### Data section

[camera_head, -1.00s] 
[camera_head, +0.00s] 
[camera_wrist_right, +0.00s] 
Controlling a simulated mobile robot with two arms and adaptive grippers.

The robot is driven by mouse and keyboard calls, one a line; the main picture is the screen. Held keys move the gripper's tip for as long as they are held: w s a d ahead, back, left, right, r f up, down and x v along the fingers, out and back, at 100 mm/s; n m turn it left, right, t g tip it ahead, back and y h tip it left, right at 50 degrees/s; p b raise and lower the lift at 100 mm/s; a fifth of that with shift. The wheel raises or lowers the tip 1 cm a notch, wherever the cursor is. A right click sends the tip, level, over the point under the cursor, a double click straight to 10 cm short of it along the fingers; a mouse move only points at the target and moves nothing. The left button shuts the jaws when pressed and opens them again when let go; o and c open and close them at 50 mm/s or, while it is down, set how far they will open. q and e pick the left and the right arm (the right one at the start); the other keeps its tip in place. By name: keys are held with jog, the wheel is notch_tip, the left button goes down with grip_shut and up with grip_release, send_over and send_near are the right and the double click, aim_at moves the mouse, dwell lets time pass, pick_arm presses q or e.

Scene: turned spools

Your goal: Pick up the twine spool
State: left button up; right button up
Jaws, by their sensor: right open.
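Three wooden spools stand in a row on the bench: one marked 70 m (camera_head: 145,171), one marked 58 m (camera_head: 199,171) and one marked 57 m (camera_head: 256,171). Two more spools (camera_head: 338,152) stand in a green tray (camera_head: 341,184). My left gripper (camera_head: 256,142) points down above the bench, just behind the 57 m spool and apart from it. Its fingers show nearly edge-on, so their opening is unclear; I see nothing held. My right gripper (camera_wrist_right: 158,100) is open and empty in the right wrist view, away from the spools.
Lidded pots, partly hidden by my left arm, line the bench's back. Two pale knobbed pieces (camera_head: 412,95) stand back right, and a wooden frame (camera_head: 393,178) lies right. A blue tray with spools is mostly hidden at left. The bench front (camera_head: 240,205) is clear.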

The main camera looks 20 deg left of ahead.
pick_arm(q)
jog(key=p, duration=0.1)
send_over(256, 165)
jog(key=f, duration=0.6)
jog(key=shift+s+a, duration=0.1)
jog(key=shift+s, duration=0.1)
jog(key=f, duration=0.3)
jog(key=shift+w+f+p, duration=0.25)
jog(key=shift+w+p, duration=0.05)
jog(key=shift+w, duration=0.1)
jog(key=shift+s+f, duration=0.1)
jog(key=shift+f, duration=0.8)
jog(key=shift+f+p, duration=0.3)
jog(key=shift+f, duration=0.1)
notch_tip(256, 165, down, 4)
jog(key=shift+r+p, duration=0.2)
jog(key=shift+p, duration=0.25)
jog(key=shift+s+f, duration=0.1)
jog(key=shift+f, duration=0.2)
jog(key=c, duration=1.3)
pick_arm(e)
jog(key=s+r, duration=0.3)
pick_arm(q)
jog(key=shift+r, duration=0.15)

### Exercise prompt
Extract each line of the listing above, copying it word for word.

### Task output
[camera_head, -1.00s] 
[camera_head, +0.00s] 
[camera_wrist_right, +0.00s] 
Controlling a simulated mobile robot with two arms and adaptive grippers.

The robot is driven by mouse and keyboard calls, one a line; the main picture is the screen. Held keys move the gripper's tip for as long as they are held: w s a d ahead, back, left, right, r f up, down and x v along the fingers, out and back, at 100 mm/s; n m turn it left, right, t g tip it ahead, back and y h tip it left, right at 50 degrees/s; p b raise and lower the lift at 100 mm/s; a fifth of that with shift. The wheel raises or lowers the tip 1 cm a notch, wherever the cursor is. A right click sends the tip, level, over the point under the cursor, a double click straight to 10 cm short of it along the fingers; a mouse move only points at the target and moves nothing. The left button shuts the jaws when pressed and opens them again when let go; o and c open and close them at 50 mm/s or, while it is down, set how far they will open. q and e pick the left and the right arm (the right one at the start); the other keeps its tip in place. By name: keys are held with jog, the wheel is notch_tip, the left button goes down with grip_shut and up with grip_release, send_over and send_near are the right and the double click, aim_at moves the mouse, dwell lets time pass, pick_arm presses q or e.

Scene: turned spools

Your goal: Pick up the twine spool
State: left button up; right button up
Jaws, by their sensor: right open.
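Three wooden spools stand in a row on the bench: one marked 70 m (camera_head: 145,171), one marked 58 m (camera_head: 199,171) and one marked 57 m (camera_head: 256,171). Two more spools (camera_head: 338,152) stand in a green tray (camera_head: 341,184). My left gripper (camera_head: 256,142) points down above the bench, just behind the 57 m spool and apart from it. Its fingers show nearly edge-on, so their opening is unclear; I see nothing held. My right gripper (camera_wrist_right: 158,100) is open and empty in the right wrist view, away from the spools.
Lidded pots, partly hidden by my left arm, line the bench's back. Two pale knobbed pieces (camera_head: 412,95) stand back right, and a wooden frame (camera_head: 393,178) lies right. A blue tray with spools is mostly hidden at left. The bench front (camera_head: 240,205) is clear.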

The main camera looks 20 deg left of ahead.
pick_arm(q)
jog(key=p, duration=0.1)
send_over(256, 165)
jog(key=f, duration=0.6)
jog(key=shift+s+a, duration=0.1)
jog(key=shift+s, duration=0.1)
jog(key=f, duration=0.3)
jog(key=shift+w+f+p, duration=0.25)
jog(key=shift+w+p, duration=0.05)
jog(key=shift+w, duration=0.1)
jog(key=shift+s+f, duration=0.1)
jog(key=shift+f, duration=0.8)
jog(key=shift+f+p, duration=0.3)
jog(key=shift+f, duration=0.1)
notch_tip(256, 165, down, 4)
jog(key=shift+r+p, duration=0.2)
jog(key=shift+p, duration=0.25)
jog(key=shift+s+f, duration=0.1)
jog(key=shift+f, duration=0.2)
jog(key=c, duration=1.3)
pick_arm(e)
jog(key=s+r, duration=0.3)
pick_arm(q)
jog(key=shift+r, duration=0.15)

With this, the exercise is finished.